Retype only what runs from the first line of the listing to the line holding "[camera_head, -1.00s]", both included. Do not retype the pictures.

***

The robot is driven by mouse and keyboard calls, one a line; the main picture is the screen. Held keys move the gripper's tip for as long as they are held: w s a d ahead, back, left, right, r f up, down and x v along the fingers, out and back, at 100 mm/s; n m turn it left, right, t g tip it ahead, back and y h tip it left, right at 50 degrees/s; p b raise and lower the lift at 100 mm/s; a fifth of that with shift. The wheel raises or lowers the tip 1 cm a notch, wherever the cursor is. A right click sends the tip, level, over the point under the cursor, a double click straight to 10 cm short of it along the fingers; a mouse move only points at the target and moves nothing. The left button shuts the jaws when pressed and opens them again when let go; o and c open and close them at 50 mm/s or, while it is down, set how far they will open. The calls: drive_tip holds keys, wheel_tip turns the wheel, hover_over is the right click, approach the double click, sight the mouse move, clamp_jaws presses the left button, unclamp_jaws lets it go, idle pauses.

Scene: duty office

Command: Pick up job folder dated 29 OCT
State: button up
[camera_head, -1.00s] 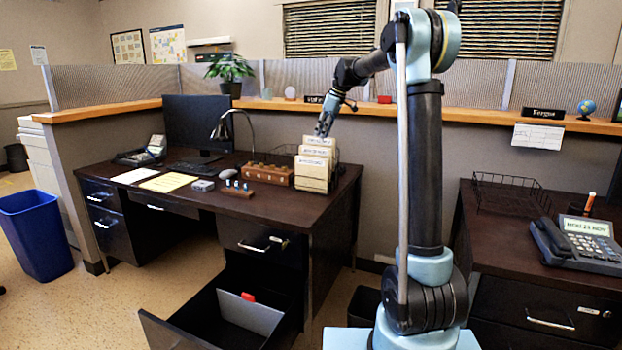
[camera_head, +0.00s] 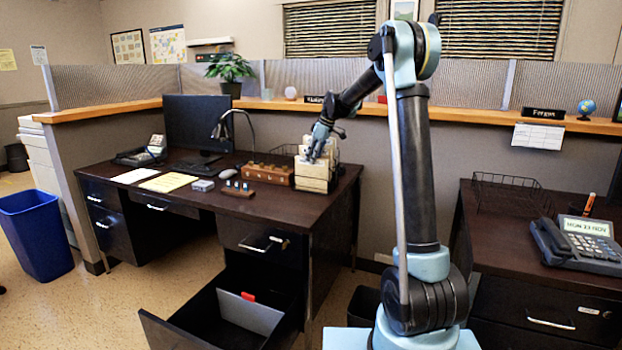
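Several cream job folders (camera_head: 313,177) stand in a row at the right end of the left desk, with labels along their tops. The labels are too small to read, so I cannot tell which folder is dated 29 OCT. My gripper (camera_head: 314,154) points down at the top edge of the folders, over the front ones. It covers part of their labels. Whether its fingers are open or shut, or touch a folder, is too small to tell.
A wire tray (camera_head: 509,194) and phone (camera_head: 577,243) sit on the right desk.

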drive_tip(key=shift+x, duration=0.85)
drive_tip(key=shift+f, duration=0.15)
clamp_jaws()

***

Result of this exercise ▸
The robot is driven by mouse and keyboard calls, one a line; the main picture is the screen. Held keys move the gripper's tip for as long as they are held: w s a d ahead, back, left, right, r f up, down and x v along the fingers, out and back, at 100 mm/s; n m turn it left, right, t g tip it ahead, back and y h tip it left, right at 50 degrees/s; p b raise and lower the lift at 100 mm/s; a fifth of that with shift. The wheel raises or lowers the tip 1 cm a notch, wherever the cursor is. A right click sends the tip, level, over the point under the cursor, a double click straight to 10 cm short of it along the fingers; a mouse move only points at the target and moves nothing. The left button shuts the jaws when pressed and opens them again when let go; o and c open and close them at 50 mm/s or, while it is down, set how far they will open. The calls: drive_tip holds keys, wheel_tip turns the wheel, hover_over is the right click, approach the double click, sight the mouse move, clamp_jaws presses the left button, unclamp_jaws lets it go, idle pauses.

Scene: duty office

Command: Pick up job folder dated 29 OCT
State: button up
[camera_head, -1.00s] 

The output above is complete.